Last week, after lunch at a purposefully disheveled Brooklyn restaurant serving artisanal junk food (mac-and-cheese sandwiches pan-fried in butter, deep-fried chicken topped with coleslaw and hot sauce, collards stewed in maple syrup), I walked back home over the Williamsburg Bridge.  The Williamsburg Bridge is an ugly stepsister to the city’s historic interborough bridges.  A pragmatic, unadorned structure, it lacks the romantic grandeur of the Brooklyn Bridge and the surreal grace of the Verrazano Narrows Bridge.  It’s a workhorse, carrying cars, subways, bikers and pedestrians between the hippest hipster precincts of the Lower East Side and Brooklyn.  Its walkways are paved in asphalt and its steelwork is painted a flat red, as if it were treated with a primer coat and then abandoned.  The bridge is a splendid walk at night.  The walkway is close to the subway tracks, so every few minutes there’s a thundering train to one side and, to the other, the serene spread of water below.  And when you arrive at the midway point a dreamy, twinkling, panorama of Manhattan takes shape.  It’s a gritty, glamorous image.

My friend, an architect-turned-photographer who lives on the Lower East Side and walks the bridge frequently, laments that the city hasn’t made more of the structure.  There could be gorgeous arcades at the long, sloping on and off pedestrian and bike ramps.  There could be lighting that flatters the structure and made the walk feel more secure at night.  And there could be uniquely crafted railings, gratings, paving and signage.  At both ends of the bridge there are communities bristling with bohemian energy, and with artists and designers.  Why doesn’t the city get some federal infrastructure improvement funds, get some community artists on board, and give the bridge a more artful appearance.

Sometimes I think that New York City is becoming a Third World country.  There’s litter in the streets, bad driving, tribal allegiances, a riot of dialects, and piercing odors.  And there are pedicabs.  It’s barbaric for a man to peddle visitors around Beijing or Bombay, and it’s barbaric around Manhattan too.  New York City pedicab drivers certainly don’t seem oppressed.  They smile brightly and have the confident, healthy glow of college athletes.  Although pedicabs have been praised as fuel-efficient transportation, they’re still almost exclusively patronized by tourists.  But they point to a big gap in the city’s transportation system.  There’s a real need for private transportation that’s more informal and less expensive than a cab.

I vote for the auto rickshaw, just like the ones that swarm Indian streets.  They’re basically motorcycles with a seat in back and a shell above.  They’re open to weather but but give a sense of freedom, and leave passengers open to interaction with other city characters.  (This video, moralizing aside, gives a sense of what the ride is like.)  There was a failed effort recently to bring them into the country from Asia.  With Mayor Bloomberg hell-bent on eliminating cars (as well as smokers and trans-fats) from the city, the auto rickshaw could be one solution.

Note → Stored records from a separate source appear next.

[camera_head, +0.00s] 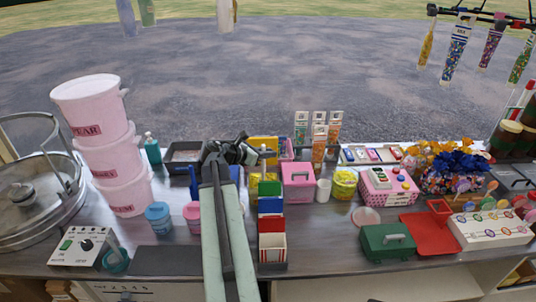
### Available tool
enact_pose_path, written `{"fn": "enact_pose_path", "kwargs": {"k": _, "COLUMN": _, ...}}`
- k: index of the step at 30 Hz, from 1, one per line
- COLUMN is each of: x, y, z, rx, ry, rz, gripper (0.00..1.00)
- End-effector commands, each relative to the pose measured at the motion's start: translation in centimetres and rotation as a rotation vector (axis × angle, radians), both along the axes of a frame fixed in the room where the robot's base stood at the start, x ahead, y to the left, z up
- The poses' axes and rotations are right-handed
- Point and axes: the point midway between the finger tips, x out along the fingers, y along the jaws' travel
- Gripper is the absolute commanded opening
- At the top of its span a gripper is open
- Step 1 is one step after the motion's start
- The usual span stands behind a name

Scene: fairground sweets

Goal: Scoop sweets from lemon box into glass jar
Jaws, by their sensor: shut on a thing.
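My gripper (250,153) is dark and stretched out over the back of the counter, left of centre. It is shut on a small thing that I cannot make out at this size. A yellow box (264,143) stands just behind and right of the gripper; it may be the lemon box, but I can read no label. The gripper overlaps its left side in the picture, and I cannot tell whether they touch. I cannot pick out a glass jar for certain. My arm hides part of the counter below the gripper.
Stacked pink buckets (122,160) stand at the left. A pink box (298,182), a white cup (323,190) and a yellow tub (344,184) stand right of the gripper. A green case (388,243) is near the front. Bare counter (325,245) shows front centre-right.

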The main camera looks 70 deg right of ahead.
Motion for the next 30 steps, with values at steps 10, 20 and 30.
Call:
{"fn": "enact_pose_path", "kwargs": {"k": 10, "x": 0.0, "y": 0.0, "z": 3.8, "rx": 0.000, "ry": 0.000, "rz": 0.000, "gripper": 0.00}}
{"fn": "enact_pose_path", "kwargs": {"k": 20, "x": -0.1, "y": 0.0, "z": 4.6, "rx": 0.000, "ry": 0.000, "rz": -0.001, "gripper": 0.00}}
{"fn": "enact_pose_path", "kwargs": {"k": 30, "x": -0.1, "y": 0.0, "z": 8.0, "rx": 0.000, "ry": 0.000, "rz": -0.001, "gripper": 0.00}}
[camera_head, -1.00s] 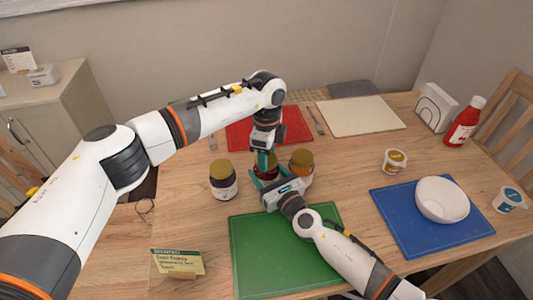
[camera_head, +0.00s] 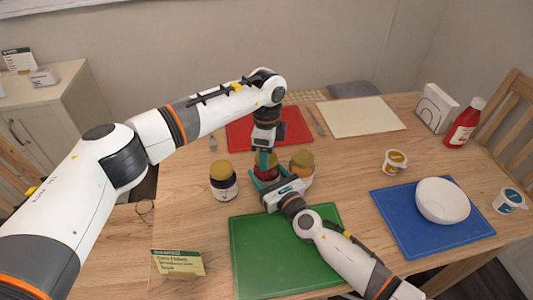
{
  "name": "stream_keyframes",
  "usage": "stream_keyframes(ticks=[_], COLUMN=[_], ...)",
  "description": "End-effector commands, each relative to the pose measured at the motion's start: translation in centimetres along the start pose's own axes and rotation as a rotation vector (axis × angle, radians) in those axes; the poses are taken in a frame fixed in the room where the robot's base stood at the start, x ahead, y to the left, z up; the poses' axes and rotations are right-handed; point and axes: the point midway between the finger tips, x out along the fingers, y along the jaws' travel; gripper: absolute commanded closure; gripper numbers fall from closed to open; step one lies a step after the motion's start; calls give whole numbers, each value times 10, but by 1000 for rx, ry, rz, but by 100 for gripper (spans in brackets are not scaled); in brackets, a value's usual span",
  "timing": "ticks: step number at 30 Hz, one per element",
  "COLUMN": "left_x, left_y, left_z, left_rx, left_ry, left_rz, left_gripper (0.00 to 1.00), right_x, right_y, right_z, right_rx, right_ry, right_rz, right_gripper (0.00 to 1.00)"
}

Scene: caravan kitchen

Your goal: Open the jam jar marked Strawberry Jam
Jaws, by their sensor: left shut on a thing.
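Three jars with gold lids stand in a row on the table: a dark one on the left (camera_head: 223,182), a red middle jar (camera_head: 268,173), and an amber one on the right (camera_head: 301,163). No jar label is readable, so I cannot confirm which says Strawberry Jam. My left gripper (camera_head: 263,160) points down from above and is shut on the middle jar at its lid. My right gripper (camera_head: 280,183) reaches in from the front, its teal fingers beside the middle jar's body. Whether it grips the jar is hidden. The middle jar is partly covered by both grippers.
A green mat (camera_head: 265,255) lies in front of the jars and a red mat (camera_head: 240,134) behind. A blue mat (camera_head: 405,235) with a white bowl (camera_head: 441,200) is at right. A small cup (camera_head: 394,161) and ketchup bottle (camera_head: 465,124) stand beyond. A card (camera_head: 178,263) stands front left.

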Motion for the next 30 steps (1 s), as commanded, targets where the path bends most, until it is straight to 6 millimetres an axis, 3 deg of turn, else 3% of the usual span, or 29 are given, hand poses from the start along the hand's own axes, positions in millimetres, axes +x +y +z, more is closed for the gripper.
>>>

Seeing a photograph of a building is, really, seeing a fantasy.  This hit home last week when I heard Charles Kramer, an architect at Beyer Blinder Belle, speak about the rehabilitation of Eero Saarinen’s TWA Terminal at JFK Airport in New York City.  Kramer explained that the interior of the building has been refurbished with the original white penny tile.  The only surfaces inside the central space that aren’t finished in tile are the counter and flight board at the information station, shown above.  I had always thought the interior was white-tinted concrete.  The notion of penny tile – just that word penny – takes some wind out of the storied, soaring structure.

It’s the famous photos of the Terminal by Ezra Stoller that, to a large part, shape that fantasy.  They’re richly textured, and brilliantly composed to dramatize the building’s gentle asymmetries.  Here the sweeping forms look like they’re made of some magical, immaculate material, not like they’re covered in cheap tile.  Kramer explained that three sizes of penny tile were used, each smaller than a penny.  The largest tiles were laid out over the surfaces in sheets and then loose, smaller tiles were set in between to accommodate the complex, curving geometries.  I haven’t been inside the building yet, but imagine that a great deal of the fantasy survives.